— Begin Extracted material —
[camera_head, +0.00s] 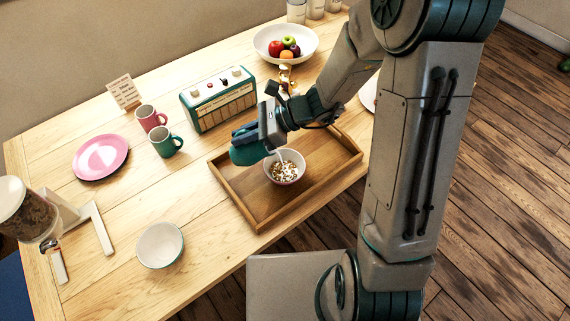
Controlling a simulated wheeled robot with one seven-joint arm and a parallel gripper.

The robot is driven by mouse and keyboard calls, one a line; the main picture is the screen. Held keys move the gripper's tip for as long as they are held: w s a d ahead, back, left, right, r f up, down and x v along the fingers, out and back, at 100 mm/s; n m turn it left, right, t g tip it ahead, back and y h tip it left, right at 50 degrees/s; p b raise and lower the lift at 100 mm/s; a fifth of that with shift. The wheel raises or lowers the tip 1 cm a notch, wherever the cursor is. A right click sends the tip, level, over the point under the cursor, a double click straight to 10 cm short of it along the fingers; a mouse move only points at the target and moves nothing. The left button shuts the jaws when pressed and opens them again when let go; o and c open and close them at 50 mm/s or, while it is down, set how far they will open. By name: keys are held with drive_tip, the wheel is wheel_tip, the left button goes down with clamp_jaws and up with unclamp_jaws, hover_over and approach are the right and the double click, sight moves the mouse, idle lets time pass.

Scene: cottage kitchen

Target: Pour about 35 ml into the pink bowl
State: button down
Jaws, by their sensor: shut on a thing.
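A bowl (299,177) stands in the wooden tray. Its inside is white, its outer side looks pinkish, and it holds brown cereal pieces with white liquid. My gripper (264,136) is shut on a green jug (247,154), above and to the left of this bowl. The jug is tilted, and a thin white stream seems to run from its lip down into the bowl. The fingers and much of the jug are partly hidden by the hand. The liquid level in the jug cannot be seen.
The tray (259,217) has raised walls. A radio (218,100), red mug (150,118), green mug (165,142), pink plate (100,157), second bowl (160,246) and cereal dispenser (28,212) stand to the left. A fruit bowl (264,47) is behind.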

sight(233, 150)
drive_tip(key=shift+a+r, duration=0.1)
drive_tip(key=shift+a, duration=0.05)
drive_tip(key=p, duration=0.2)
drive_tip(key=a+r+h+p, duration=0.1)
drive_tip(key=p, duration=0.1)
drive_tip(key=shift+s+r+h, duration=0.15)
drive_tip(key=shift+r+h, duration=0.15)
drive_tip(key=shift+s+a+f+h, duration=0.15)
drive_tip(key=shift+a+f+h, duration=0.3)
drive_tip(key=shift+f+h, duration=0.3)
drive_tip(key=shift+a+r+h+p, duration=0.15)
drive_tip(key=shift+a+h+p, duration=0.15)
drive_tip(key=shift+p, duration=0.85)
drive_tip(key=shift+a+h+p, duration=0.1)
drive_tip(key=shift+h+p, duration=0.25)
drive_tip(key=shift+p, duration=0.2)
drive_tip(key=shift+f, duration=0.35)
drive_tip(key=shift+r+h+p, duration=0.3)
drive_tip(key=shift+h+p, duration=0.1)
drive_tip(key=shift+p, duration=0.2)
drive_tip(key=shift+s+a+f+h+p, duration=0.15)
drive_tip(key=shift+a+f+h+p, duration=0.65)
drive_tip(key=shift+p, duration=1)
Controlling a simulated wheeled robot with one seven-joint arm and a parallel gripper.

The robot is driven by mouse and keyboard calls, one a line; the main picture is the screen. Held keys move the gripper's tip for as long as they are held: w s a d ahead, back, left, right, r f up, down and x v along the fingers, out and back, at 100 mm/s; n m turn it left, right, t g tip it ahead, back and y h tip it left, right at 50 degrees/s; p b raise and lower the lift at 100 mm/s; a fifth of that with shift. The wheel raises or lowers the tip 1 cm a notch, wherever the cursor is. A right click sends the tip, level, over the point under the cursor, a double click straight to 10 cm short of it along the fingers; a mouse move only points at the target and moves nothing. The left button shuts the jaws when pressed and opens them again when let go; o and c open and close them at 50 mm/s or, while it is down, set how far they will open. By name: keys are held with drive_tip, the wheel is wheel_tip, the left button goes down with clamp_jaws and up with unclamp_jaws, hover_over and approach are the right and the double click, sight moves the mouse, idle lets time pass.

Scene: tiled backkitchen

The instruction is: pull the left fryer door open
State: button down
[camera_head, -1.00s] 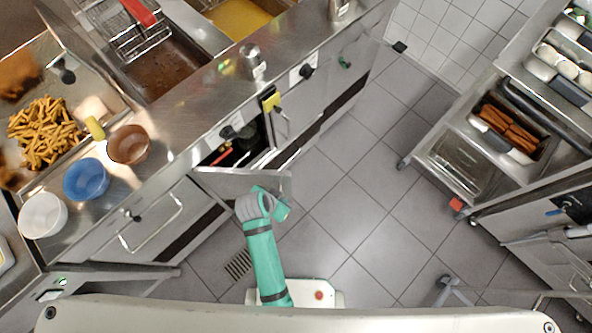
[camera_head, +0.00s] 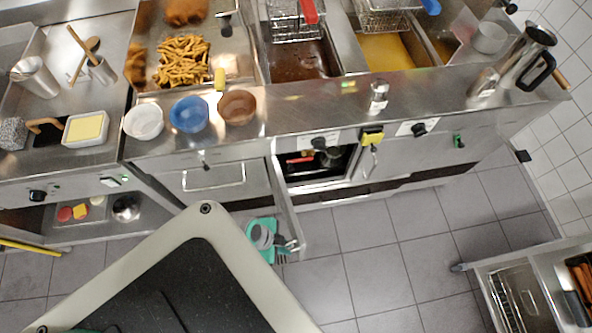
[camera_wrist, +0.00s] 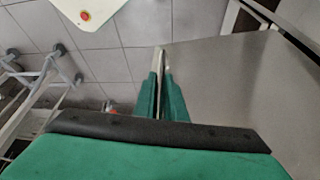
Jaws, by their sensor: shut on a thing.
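The left fryer door (camera_head: 287,205) stands swung out from the counter front, seen nearly edge-on in the head view. The open compartment (camera_head: 315,165) behind it shows dark, with red and metal parts inside. My gripper (camera_head: 289,246) is at the door's outer end, low in front of the counter. In the wrist view my gripper's green fingers (camera_wrist: 162,80) are shut on the edge of the grey metal door panel (camera_wrist: 225,85), which fills the right side. The handle is not clearly visible, and my own body hides part of the arm.
The closed drawer front (camera_head: 215,178) is left of the open door. Bowls, including a blue bowl (camera_head: 188,114), stand on the counter above. The tiled floor (camera_head: 390,265) to the right is clear up to a steel trolley (camera_head: 515,290).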

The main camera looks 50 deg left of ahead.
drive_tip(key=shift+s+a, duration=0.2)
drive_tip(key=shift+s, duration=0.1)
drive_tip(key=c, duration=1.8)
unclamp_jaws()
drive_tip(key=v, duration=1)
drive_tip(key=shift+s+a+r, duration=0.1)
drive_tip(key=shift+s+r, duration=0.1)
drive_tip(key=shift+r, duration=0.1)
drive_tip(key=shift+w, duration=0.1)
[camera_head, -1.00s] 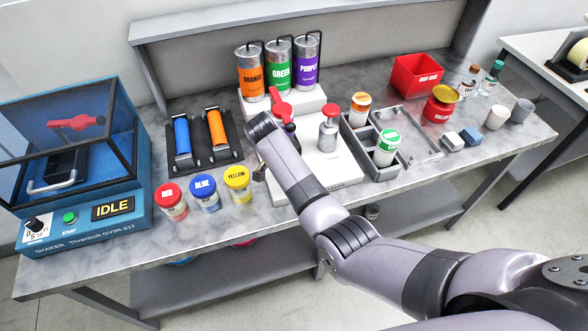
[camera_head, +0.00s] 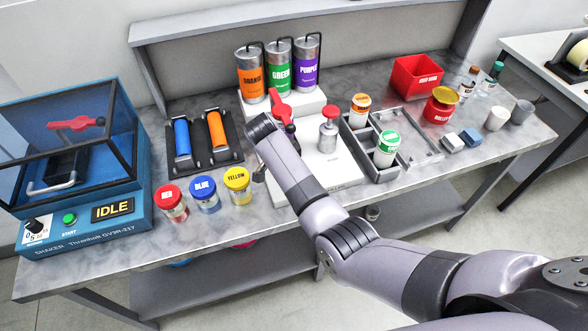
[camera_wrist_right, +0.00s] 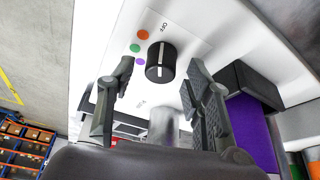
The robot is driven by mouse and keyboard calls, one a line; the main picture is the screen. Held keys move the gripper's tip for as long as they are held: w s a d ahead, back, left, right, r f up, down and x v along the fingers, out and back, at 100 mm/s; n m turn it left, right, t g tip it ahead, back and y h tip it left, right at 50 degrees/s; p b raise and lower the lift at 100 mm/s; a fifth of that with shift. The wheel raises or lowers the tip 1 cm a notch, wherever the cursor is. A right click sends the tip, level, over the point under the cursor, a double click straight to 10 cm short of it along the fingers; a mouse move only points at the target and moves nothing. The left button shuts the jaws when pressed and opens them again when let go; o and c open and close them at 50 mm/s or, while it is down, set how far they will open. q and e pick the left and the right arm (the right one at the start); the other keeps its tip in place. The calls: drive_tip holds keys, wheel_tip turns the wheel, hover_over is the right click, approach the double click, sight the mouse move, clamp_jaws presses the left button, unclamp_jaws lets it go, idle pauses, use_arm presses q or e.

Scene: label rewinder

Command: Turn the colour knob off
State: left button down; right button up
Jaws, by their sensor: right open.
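The colour knob (camera_wrist_right: 161,62) is a round black dial with a white pointer line, on a white panel in the right wrist view. The panel has an OFF mark above the knob and orange, green and purple dots to its upper left. The pointer line runs roughly up and down the picture; which mark it selects I cannot tell. My right gripper (camera_wrist_right: 161,68) is open, with one finger on each side of the knob and visible gaps between. In the head view my right arm hides the knob and most of the gripper. My left gripper is not in view.
The white dispenser (camera_head: 340,170) carries orange, green and purple canisters (camera_head: 278,68) and a red lever (camera_head: 281,106). Red, blue and yellow jars (camera_head: 205,194) stand close to the left of my arm. The blue shaker (camera_head: 85,220) reads IDLE; a grey tray (camera_head: 408,133) lies right.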

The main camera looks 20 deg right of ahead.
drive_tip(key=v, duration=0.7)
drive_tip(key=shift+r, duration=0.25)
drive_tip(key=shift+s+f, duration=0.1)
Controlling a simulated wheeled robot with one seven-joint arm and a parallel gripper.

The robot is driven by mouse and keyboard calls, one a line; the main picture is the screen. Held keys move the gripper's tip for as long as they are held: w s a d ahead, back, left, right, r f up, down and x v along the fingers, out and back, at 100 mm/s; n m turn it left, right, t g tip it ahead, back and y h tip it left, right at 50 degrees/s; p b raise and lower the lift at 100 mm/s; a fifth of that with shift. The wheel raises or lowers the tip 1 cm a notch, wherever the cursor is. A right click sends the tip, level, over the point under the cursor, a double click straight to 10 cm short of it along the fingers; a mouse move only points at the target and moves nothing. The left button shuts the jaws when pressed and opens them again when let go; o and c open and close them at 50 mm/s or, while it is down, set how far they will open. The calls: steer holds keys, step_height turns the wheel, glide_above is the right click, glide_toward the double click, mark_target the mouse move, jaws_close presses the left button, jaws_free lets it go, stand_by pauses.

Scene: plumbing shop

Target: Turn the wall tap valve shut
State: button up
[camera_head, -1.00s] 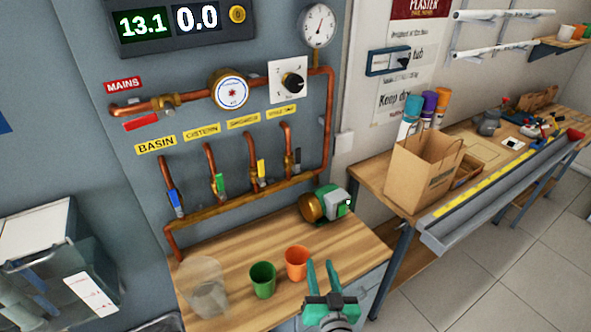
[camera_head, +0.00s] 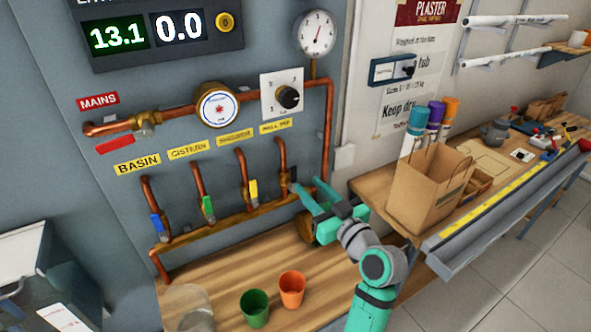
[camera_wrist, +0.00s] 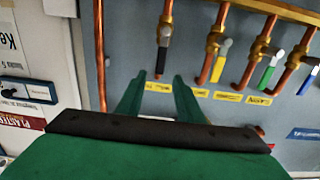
— End Extracted material —
Required task:
Without any pictures, reproduce exactly the lines from the line that contains "Target: Turn the wall tap valve shut" to the end of the entries above, both ends included.

Answer to this task:
Target: Turn the wall tap valve shut
State: button up
[camera_head, -1.00s] 
[camera_head, +0.00s] 
[camera_wrist, +0.00s] 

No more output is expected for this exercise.